:: WHAT IS ASKED ::
Leave out the pictures and restate the rest of the data exactly.

:: DATA SHOWN ::
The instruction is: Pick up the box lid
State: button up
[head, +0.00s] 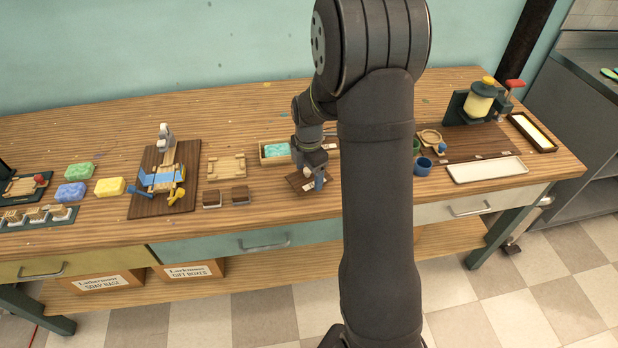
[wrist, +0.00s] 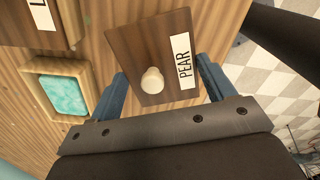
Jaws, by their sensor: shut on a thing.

:: RIGHT ANSWER ::
The instruction is: Pick up the box lid
State: button up
[head, +0.00s] 
[wrist, +0.00s] 
Jaws, by their sensor: shut on a thing.

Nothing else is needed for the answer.